[Set exercise]
Your task is to extract the lines from the one holding "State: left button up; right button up" through the end of the material. Set them down exactly and add nothing.

[Given data]
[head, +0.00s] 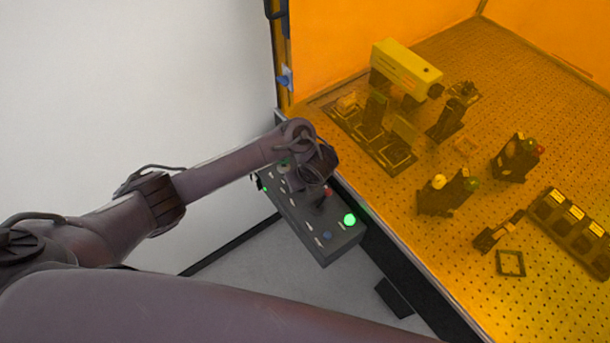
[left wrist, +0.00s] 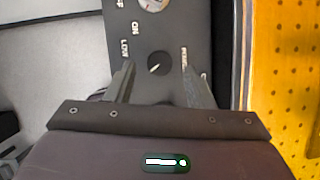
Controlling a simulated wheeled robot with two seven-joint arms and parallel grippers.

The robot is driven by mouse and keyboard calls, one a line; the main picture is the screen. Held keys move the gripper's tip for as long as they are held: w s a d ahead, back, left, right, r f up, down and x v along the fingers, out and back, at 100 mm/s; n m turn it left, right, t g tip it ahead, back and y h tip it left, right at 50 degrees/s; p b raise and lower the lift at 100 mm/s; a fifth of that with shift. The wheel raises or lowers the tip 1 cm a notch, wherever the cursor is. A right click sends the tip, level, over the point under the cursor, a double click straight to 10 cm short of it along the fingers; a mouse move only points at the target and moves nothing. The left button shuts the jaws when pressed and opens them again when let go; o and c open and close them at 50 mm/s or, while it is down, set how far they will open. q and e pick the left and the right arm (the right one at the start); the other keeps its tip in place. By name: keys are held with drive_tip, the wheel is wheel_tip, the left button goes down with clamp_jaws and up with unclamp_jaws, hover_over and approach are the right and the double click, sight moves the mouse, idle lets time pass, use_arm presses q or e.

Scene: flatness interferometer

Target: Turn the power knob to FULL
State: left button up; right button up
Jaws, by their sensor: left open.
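The power knob (left wrist: 159,64) is a round black dial with a short white pointer mark, on a dark control box (left wrist: 177,35). In the left wrist view the mark points toward the lower left. A LOW label is left of the knob, and a sideways label on the right is too small to read surely. My left gripper (left wrist: 158,70) is open, with one finger on each side of the knob and visible gaps; I cannot tell how far above the panel it is. In the head view the control box (head: 330,248) is partly covered by my left arm, which hides the knob.
A silver round part (left wrist: 154,4) lies beyond the knob. Right of the box is a perforated optical table (head: 470,130) with optics and a yellow laser housing (head: 405,68).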

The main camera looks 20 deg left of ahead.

[Correct result]
State: left button up; right button up
Jaws, by their sensor: left open.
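The power knob (left wrist: 159,64) is a round black dial with a short white pointer mark, on a dark control box (left wrist: 177,35). In the left wrist view the mark points toward the lower left. A LOW label is left of the knob, and a sideways label on the right is too small to read surely. My left gripper (left wrist: 158,70) is open, with one finger on each side of the knob and visible gaps; I cannot tell how far above the panel it is. In the head view the control box (head: 330,248) is partly covered by my left arm, which hides the knob.
A silver round part (left wrist: 154,4) lies beyond the knob. Right of the box is a perforated optical table (head: 470,130) with optics and a yellow laser housing (head: 405,68).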

The main camera looks 20 deg left of ahead.

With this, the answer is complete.